WORK TO COMPLETE:
Include in the output the line containing "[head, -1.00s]" and each subsequent line of the records, through the end, transcribed exactly. Add nothing else.

Robot state and action records
--*--
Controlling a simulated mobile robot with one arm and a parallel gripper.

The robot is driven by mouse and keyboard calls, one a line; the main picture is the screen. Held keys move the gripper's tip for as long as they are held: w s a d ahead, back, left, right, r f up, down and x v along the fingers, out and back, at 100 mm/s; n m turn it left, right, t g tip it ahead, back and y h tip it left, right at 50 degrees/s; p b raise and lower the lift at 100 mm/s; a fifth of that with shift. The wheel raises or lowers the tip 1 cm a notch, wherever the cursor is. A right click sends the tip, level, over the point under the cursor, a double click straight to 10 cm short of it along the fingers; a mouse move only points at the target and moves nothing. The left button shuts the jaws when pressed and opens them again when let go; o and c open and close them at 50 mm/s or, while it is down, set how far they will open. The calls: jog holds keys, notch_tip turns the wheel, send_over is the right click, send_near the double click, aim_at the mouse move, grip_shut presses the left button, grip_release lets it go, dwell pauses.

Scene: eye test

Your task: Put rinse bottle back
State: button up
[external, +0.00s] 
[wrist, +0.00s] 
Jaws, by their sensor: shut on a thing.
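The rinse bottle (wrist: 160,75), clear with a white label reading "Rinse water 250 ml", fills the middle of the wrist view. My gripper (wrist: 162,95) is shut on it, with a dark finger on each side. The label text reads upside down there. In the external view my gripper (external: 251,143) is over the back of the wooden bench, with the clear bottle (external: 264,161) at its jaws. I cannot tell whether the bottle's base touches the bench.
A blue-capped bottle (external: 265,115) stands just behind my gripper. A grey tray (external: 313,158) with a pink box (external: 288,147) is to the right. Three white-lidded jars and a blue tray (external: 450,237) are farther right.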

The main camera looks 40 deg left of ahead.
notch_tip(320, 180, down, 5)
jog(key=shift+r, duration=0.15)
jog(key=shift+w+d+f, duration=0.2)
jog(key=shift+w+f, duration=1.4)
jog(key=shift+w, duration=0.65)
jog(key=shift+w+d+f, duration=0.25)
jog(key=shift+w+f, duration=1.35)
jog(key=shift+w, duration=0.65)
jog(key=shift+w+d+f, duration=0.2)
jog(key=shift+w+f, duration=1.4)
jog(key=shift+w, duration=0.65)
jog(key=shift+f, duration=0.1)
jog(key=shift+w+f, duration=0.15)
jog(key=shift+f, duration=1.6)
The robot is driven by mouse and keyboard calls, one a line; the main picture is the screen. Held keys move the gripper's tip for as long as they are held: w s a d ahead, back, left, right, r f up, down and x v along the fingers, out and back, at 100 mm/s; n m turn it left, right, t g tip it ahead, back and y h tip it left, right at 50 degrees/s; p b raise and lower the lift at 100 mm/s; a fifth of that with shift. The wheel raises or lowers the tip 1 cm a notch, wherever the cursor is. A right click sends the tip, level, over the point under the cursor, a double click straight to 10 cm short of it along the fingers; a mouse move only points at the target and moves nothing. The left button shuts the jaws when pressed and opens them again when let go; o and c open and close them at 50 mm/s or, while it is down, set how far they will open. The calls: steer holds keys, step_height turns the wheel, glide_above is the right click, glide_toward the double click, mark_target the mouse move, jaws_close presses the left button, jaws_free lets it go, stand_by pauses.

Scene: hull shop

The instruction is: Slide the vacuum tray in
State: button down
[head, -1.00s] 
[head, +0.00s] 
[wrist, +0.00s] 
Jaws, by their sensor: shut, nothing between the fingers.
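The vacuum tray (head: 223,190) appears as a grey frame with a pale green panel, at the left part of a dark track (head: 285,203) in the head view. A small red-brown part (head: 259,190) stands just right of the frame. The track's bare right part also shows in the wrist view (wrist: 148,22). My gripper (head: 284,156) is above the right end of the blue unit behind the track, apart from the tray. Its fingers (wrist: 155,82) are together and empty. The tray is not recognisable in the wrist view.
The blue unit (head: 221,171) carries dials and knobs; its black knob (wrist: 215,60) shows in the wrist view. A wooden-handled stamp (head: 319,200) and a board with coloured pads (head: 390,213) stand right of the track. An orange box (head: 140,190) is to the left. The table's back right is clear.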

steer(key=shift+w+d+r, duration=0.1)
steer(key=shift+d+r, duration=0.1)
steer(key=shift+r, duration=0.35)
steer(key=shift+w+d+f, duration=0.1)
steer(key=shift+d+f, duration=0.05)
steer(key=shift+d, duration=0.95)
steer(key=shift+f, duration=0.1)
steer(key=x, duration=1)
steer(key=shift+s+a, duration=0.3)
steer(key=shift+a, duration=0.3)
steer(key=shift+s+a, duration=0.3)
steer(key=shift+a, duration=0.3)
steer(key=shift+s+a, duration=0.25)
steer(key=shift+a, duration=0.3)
--*--
RESULT:
[head, -1.00s] 
[head, +0.00s] 
[wrist, +0.00s] 
Jaws, by their sensor: shut, nothing between the fingers.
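The vacuum tray (head: 223,190) appears as a grey frame with a pale green panel, at the left part of a dark track (head: 285,203) in the head view. A small red-brown part (head: 259,190) stands just right of the frame. The track's bare right part also shows in the wrist view (wrist: 148,22). My gripper (head: 284,156) is above the right end of the blue unit behind the track, apart from the tray. Its fingers (wrist: 155,82) are together and empty. The tray is not recognisable in the wrist view.
The blue unit (head: 221,171) carries dials and knobs; its black knob (wrist: 215,60) shows in the wrist view. A wooden-handled stamp (head: 319,200) and a board with coloured pads (head: 390,213) stand right of the track. An orange box (head: 140,190) is to the left. The table's back right is clear.

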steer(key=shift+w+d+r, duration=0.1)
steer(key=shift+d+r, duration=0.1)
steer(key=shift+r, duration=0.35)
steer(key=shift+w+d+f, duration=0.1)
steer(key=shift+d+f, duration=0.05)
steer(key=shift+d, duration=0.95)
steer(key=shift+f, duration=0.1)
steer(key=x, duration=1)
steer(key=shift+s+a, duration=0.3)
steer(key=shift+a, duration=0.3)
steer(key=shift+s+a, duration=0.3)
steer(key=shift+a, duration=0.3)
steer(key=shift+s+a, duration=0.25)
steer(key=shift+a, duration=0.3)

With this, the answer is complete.